As for the ridge beam... what about something like this?


Squirl

That looks like a nice timberframe design.  I think we were on totally different pages.  Sorry.  I thought you were stick framing it.  Timber framing is an interesting way to jump into building.  Did you design it or buy the plan?

interex

That timber frame design was done by Davis Frame Company (DavisFrame.com)

I will use that design, so that all weight is distributed evenly, and I believe it is cost effective also from just calculating.


dug

I think it's great that you already have those ready made footings, it was a lot of work digging and pouring mine. Are the tops all on the same plane/level?

I remain wary of the deck piers though, even with the tie downs you propose. Seems like there must be a better way to do it and end up with a more solid connection.

Texas Tornado

Even with tie downs mobile homes can flip.

interex

Oh I know they can, but I still see having 10-15 tie downs being almost as equal as drilling 24 holes in the piers and epoxying the anchors into them, per the build plans.

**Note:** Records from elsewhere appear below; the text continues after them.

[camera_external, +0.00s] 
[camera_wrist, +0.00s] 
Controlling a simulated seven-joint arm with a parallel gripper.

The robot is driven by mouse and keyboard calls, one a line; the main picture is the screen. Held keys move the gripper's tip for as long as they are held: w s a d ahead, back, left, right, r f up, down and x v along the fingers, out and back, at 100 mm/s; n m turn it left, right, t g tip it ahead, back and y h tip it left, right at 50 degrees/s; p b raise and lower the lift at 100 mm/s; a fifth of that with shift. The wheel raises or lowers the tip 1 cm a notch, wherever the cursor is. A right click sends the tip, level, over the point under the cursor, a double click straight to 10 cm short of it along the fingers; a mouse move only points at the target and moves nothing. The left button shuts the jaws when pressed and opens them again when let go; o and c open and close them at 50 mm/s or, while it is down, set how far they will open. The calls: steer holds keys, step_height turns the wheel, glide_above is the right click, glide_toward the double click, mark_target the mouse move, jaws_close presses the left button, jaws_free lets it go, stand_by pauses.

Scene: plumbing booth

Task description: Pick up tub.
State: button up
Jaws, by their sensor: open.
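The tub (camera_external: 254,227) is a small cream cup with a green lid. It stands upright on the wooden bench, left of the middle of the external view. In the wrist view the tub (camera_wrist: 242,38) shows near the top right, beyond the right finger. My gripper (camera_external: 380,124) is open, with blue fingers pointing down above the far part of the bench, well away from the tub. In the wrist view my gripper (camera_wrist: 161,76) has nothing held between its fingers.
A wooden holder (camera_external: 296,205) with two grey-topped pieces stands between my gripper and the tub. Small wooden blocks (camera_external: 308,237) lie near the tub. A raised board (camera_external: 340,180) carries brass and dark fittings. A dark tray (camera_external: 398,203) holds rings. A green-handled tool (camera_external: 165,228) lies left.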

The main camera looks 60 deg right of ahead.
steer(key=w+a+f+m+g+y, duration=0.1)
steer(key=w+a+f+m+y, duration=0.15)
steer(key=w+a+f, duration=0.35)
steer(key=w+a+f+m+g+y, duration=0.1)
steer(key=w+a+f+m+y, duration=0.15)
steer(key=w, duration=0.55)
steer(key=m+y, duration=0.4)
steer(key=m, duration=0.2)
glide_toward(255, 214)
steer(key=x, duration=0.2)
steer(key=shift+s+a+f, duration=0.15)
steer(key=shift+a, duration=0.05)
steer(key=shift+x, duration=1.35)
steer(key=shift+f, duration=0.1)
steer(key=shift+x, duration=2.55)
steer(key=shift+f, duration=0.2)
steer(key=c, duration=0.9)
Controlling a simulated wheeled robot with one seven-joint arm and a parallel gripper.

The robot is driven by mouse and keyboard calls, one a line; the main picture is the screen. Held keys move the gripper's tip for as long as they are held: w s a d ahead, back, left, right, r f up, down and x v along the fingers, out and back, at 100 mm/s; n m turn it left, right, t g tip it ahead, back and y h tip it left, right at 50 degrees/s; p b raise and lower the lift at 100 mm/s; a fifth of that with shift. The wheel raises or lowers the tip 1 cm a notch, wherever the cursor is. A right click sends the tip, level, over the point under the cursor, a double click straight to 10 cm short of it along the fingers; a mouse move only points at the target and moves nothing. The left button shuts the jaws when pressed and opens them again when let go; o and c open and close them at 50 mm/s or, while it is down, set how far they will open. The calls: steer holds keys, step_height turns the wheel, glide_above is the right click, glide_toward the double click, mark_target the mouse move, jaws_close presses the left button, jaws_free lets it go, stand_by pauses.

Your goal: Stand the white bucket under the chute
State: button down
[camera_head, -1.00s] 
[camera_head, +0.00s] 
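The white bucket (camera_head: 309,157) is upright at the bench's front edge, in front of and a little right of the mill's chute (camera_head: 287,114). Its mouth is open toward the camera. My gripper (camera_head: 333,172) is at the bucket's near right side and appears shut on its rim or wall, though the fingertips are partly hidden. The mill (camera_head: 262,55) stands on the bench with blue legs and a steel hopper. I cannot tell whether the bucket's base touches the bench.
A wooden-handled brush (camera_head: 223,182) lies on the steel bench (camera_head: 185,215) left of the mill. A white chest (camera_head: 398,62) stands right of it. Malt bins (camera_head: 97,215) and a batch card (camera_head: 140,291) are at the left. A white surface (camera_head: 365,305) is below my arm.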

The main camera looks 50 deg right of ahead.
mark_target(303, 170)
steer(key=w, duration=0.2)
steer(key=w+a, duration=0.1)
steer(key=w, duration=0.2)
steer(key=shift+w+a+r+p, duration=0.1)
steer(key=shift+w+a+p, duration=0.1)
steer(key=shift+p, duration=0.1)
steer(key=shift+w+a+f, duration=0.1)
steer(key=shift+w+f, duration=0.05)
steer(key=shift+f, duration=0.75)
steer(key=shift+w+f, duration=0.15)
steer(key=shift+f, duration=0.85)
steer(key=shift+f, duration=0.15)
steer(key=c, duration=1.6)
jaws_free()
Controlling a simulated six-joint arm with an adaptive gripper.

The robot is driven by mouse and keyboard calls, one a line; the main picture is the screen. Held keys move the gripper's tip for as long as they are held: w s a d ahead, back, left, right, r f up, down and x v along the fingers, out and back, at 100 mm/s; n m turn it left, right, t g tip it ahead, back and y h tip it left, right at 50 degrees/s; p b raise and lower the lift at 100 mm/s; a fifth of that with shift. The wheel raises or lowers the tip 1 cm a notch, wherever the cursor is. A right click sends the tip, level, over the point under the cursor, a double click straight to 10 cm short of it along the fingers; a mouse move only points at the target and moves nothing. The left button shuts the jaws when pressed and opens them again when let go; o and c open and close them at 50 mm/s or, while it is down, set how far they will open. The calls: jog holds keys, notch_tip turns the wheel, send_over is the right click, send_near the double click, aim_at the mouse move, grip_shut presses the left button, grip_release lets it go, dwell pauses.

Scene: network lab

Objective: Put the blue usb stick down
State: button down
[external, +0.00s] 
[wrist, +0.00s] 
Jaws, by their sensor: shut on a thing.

I have been googling and reading and a lot of people have used the deck piers/blocks successfully without much trouble at all, if any!

interex

Also, all of the piers are smooth surfaced, but a few of them are lower than others, my buddy is letting me borrow his laser level to mark my height on the 4x4 posts, which I hope to be doing tonight, or tomorrow morning.

Don_P

You'll need to coordinate with the frame builder. Each post in that frame needs to land over a footing, not just on the floor. A timberframe collects loads and sends them down to points rather than distributing them uniformly. In other words the piers you have must coincide with their frame. The dek blocks and 4x4's will not work with this frame, It'll need to be a good bit more substantial. I see cubes of block in the background. Stop and get it planned out better before proceeding.